Find and copy lines holding "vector".

◆ **PROVIDED DATA**:
-*-

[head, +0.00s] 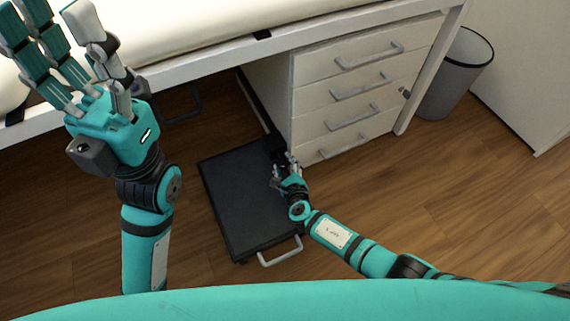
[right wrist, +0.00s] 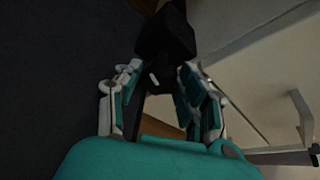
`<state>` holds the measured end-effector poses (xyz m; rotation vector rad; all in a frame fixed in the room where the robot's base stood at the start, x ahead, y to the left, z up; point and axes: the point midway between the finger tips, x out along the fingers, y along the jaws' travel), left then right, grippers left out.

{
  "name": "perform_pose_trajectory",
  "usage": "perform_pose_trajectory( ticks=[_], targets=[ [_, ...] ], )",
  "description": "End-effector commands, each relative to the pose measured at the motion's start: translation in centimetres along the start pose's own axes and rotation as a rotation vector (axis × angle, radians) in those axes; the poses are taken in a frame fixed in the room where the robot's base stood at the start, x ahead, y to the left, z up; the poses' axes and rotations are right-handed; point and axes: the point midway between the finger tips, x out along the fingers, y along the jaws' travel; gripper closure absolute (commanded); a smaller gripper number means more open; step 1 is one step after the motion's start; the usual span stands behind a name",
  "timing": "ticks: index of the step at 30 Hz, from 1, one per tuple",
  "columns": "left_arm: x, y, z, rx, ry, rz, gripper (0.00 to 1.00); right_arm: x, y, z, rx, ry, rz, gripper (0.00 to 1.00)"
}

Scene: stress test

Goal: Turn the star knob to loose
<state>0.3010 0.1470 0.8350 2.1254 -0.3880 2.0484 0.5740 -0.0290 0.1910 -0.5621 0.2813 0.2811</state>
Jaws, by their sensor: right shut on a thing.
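My right gripper (head: 285,168) reaches down to the edge of a dark flat board on the floor, beside the drawer cabinet. Its fingers are closed around a black part, which I take to be the star knob (head: 275,144). In the right wrist view the black knob (right wrist: 166,36) shows as a blocky head above a narrower stem between the two finger sides (right wrist: 163,88). The knob's star shape and any loose or tight marking cannot be made out. My left gripper (head: 62,45) is raised at the upper left, fingers extended and apart, empty.
The dark board (head: 235,195) has a metal handle (head: 280,252) at its near end. The white drawer cabinet (head: 345,95) stands close to the right gripper. A grey bin (head: 455,80) is at the upper right. Wooden floor (head: 455,190) is clear at the right.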

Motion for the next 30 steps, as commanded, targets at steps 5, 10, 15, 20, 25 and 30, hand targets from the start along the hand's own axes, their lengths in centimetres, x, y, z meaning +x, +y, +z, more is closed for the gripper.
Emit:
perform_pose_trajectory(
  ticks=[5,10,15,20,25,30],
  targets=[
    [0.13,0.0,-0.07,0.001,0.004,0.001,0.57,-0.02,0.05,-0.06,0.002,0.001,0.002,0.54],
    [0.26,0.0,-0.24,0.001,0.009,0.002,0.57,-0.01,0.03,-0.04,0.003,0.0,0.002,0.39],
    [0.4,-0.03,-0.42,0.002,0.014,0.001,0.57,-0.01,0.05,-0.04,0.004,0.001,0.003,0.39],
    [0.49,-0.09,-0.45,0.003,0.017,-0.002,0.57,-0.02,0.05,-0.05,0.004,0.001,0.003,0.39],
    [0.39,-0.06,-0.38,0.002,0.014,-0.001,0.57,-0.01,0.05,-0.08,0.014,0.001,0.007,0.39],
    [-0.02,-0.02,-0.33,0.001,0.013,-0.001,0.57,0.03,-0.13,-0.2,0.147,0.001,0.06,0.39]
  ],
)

-*-

◆ **CORRECT RESPONSE**:
`<state>` holds the measured end-effector poses (xyz m; rotation vector rad; all in a frame fixed in the room where the robot's base stood at the start, x ahead, y to the left, z up; point and axes: the point midway between the finger tips, x out along the fingers, y along the jaws' travel), left then right, grippers left out.
  "description": "End-effector commands, each relative to the pose measured at the motion's start: translation in centimetres along the start pose's own axes and rotation as a rotation vector (axis × angle, radians) in those axes; the poses are taken in a frame fixed in the room where the robot's base stood at the start, x ahead, y to the left, z up; the poses' axes and rotations are right-handed; point and axes: the point midway between the finger tips, x out along the fingers, y along the jaws' travel; gripper closure absolute (commanded); a smaller gripper number means more open; step 1 is one step after the motion's start; the usual span stands behind a name",

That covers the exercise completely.